At the time, the deepfake landscape was largely dominated by autoencoder-based face-replacement technologies, which had been around since late 2017. These early systems struggled to make the nuanced changes seen in the Pelosi video, focusing instead on more overt face swaps.
The 2022 ‘Neural Emotion Director' framework changes the mood of a famous face. Source: https://www.youtube.com/watch?v=Li6W8pRDMJQ
Fast forward to today, and the film and TV industry is increasingly exploring AI-driven post-production edits. This trend has sparked both interest and criticism, as AI enables a level of perfectionism that was previously unattainable. In response, the research community has developed various projects focused on 'local edits' of facial captures, such as Diffusion Video Autoencoders, Stitch it in Time, ChatFace, MagicFace, and DISCO.
Expression-editing with the January 2025 project MagicFace. Source: https://arxiv.org/pdf/2501.02260
New Faces, New Wrinkles
However, the technology for creating these subtle edits is advancing much faster than our ability to detect them. Most deepfake detection methods are outdated, focusing on older techniques and datasets. That is, until a recent breakthrough from researchers in India.
Detection of Subtle Local Edits in Deepfakes: A real video is altered to produce fakes with nuanced changes such as raised eyebrows, modified gender traits, and shifts in expression toward disgust (illustrated here with a single frame). Source: https://arxiv.org/pdf/2503.22121
This new research targets the detection of subtle, localized facial manipulations, a type of forgery often overlooked. Instead of looking for broad inconsistencies or identity mismatches, the method zeroes in on fine details like slight expression shifts or minor edits to specific facial features. It leverages the Facial Action Coding System (FACS), which breaks down facial expressions into 64 mutable areas.

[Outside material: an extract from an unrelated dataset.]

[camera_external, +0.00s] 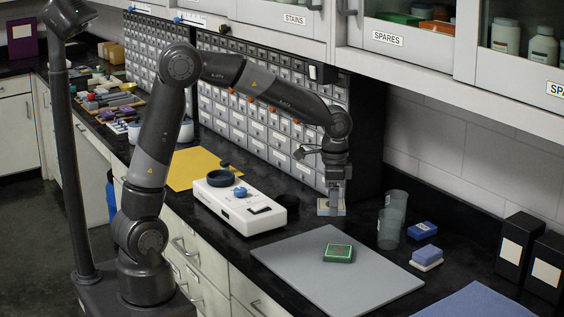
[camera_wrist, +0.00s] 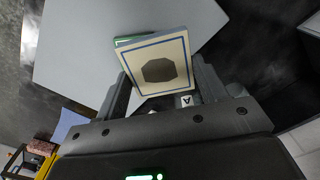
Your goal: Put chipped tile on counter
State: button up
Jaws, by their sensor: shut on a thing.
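My gripper (camera_external: 333,196) is shut on a cream tile (camera_external: 325,209) above the black counter (camera_external: 362,222), between the white instrument and the clear beakers. In the wrist view, my gripper (camera_wrist: 163,82) has a finger at each side of the tile (camera_wrist: 150,48). That face has a blue border line and a dark, many-sided centre. I cannot make out a chip on it. A green tile-like piece (camera_external: 338,253) lies on the grey mat; its edge shows behind the held tile in the wrist view (camera_wrist: 127,41).
The grey mat (camera_external: 300,275) is mostly bare. Clear beakers (camera_external: 389,230) and a blue sponge-like block (camera_external: 422,230) stand to the right. A white instrument (camera_external: 240,205) stands left, and drawer cabinets (camera_external: 265,125) rise behind. Dark boxes (camera_external: 520,245) stand far right.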

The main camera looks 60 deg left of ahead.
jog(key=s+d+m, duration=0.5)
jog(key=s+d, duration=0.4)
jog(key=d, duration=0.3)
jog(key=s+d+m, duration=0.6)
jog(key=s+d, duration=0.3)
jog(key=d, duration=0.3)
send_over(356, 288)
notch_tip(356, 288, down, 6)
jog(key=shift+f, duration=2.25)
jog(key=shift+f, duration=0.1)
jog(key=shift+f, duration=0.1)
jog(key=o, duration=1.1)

Some of the constituent 64 expression parts in FACS. Source: https://www.cs.cmu.edu/~face/facs.htm
The researchers tested their approach against various recent editing methods and found it consistently outperformed existing solutions, even with older datasets and newer attack vectors.
‘By using AU-based features to guide video representations learned through Masked Autoencoders (MAE), our method effectively captures localized changes crucial for detecting subtle facial edits.

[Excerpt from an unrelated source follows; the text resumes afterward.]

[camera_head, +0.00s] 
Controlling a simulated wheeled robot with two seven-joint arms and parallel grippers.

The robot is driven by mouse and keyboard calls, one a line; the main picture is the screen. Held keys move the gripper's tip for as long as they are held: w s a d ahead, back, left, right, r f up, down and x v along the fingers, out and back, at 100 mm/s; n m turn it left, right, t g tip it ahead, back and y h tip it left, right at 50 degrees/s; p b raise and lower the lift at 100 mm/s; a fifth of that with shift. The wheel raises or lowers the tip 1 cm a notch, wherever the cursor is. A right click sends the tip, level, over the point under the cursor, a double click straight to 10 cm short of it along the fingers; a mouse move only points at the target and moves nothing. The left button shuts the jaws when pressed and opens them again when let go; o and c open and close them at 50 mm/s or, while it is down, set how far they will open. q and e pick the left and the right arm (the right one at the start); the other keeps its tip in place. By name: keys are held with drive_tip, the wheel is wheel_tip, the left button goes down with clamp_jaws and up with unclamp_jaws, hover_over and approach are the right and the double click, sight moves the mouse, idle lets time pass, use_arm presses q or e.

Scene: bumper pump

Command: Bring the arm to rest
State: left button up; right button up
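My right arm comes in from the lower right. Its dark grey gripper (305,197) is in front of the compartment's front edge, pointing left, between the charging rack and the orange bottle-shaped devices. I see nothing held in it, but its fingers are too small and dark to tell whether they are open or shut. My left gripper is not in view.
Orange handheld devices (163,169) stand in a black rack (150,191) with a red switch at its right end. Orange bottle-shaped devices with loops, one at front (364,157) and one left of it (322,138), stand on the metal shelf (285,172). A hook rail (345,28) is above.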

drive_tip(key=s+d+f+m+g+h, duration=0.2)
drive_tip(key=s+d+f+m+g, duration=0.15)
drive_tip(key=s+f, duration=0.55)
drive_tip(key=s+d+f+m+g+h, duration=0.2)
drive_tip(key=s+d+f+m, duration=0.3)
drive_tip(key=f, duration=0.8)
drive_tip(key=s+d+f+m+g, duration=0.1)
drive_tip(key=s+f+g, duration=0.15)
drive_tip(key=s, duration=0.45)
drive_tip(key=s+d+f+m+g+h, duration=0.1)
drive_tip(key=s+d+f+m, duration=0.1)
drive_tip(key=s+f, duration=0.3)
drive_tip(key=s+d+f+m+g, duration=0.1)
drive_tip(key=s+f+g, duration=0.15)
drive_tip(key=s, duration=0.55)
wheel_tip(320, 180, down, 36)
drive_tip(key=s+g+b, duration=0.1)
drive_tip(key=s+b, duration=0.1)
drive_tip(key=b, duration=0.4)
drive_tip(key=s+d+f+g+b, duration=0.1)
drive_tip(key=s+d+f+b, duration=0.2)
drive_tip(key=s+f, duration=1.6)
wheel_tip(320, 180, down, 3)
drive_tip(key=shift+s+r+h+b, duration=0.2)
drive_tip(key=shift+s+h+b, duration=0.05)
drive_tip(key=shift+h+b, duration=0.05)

‘This approach enables us to construct a unified latent representation that encodes both localized edits and broader alterations in face-centered videos, providing a comprehensive and adaptable solution for deepfake detection.'
The paper, titled Detecting Localized Deepfake Manipulations Using Action Unit-Guided Video Representations, was authored by researchers at the Indian Institute of Technology at Madras.
Method
The method starts by detecting faces in a video and sampling evenly spaced frames centered on these faces. These frames are then broken down into small 3D patches, capturing local spatial and temporal details.
Schema for the new method. The input video is processed with face detection to extract evenly spaced, face-centered frames, which are then divided into ‘tubular' patches and passed through an encoder that fuses latent representations from two pretrained pretext tasks. The resulting vector is then used by a classifier to determine whether the video is real or fake.

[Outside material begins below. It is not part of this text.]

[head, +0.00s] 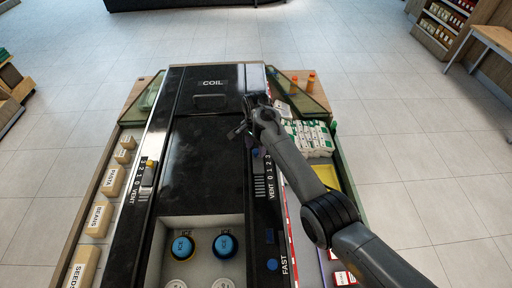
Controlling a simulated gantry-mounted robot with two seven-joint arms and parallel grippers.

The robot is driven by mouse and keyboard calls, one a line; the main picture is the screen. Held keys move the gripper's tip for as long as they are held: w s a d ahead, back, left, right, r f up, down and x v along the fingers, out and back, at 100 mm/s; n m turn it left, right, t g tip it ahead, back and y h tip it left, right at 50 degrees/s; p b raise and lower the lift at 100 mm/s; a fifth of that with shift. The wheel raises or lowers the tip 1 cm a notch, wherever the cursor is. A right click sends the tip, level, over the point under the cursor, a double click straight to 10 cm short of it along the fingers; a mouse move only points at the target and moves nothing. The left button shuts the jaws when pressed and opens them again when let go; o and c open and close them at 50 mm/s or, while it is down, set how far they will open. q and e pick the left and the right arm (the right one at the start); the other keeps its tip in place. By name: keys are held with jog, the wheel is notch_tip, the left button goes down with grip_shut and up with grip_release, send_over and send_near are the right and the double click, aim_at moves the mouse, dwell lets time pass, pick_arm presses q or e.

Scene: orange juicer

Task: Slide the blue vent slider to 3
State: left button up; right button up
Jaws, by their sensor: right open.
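The right-hand vent scale (270,178) is printed on the black panel, with 0 at the near end and 3 at the far end. A small blue piece, which looks like the blue vent slider (257,152), shows at the far end of its slotted track, close to the 3. Its exact setting is too small to tell. My right gripper (243,118) is open and empty, above the panel just beyond the slider. It appears apart from the slider. My left gripper is not in view.
A yellow slider (149,164) sits on the left vent scale. Two blue-topped knobs (225,246) stand in the near recess. A blue button (272,264) is by FAST. White-and-green cartons (310,138) lie right of my arm. The black COIL panel (205,150) is clear.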

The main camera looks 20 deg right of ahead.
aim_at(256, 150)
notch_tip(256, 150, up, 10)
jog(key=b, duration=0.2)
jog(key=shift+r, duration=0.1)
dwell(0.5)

Each patch contains a small window of pixels from a few successive frames, allowing the model to learn short-term motion and expression changes. These patches are embedded and positionally encoded before being fed into an encoder designed to distinguish real from fake videos.
The challenge of detecting subtle manipulations is addressed by using an encoder that combines two types of learned representations through a cross-attention mechanism, aiming to create a more sensitive and generalizable feature space.
Pretext Tasks
The first representation comes from an encoder trained with a masked autoencoding task. By hiding most of the video's 3D patches, the encoder learns to reconstruct the missing parts, capturing important spatiotemporal patterns like facial motion.
Pretext task training involves masking parts of the video input and using an encoder-decoder setup to reconstruct either the original frames or per-frame action unit maps, depending on the task.
However, this alone isn't enough to detect fine-grained edits. The researchers introduced a second encoder trained to detect facial action units (AUs), encouraging it to focus on localized muscle activity where subtle deepfake edits often occur.
Further examples of Facial Action Units (FAUs, or AUs). Source: https://www.eiagroup.com/the-facial-action-coding-system/
After pretraining, the outputs of both encoders are combined using cross-attention, with the AU-based features guiding the attention over the spatial-temporal features. This results in a fused latent representation that captures both broader motion context and localized expression details, used for the final classification task.
Data and Tests
Implementation
The system was implemented using the FaceXZoo PyTorch-based face detection framework, extracting 16 face-centered frames from each video clip. The pretext tasks were trained on the CelebV-HQ dataset, which includes 35,000 high-quality facial videos.
From the source paper, examples from the CelebV-HQ dataset used in the new project. Source: https://arxiv.org/pdf/2207.12393
Half of the data was masked to prevent overfitting. For the masked frame reconstruction task, the model was trained to predict missing regions using L1 loss. For the second task, it was trained to generate maps for 16 facial action units, supervised by L1 loss.
After pretraining, the encoders were fused and fine-tuned for deepfake detection using the FaceForensics++ dataset, which includes both real and manipulated videos.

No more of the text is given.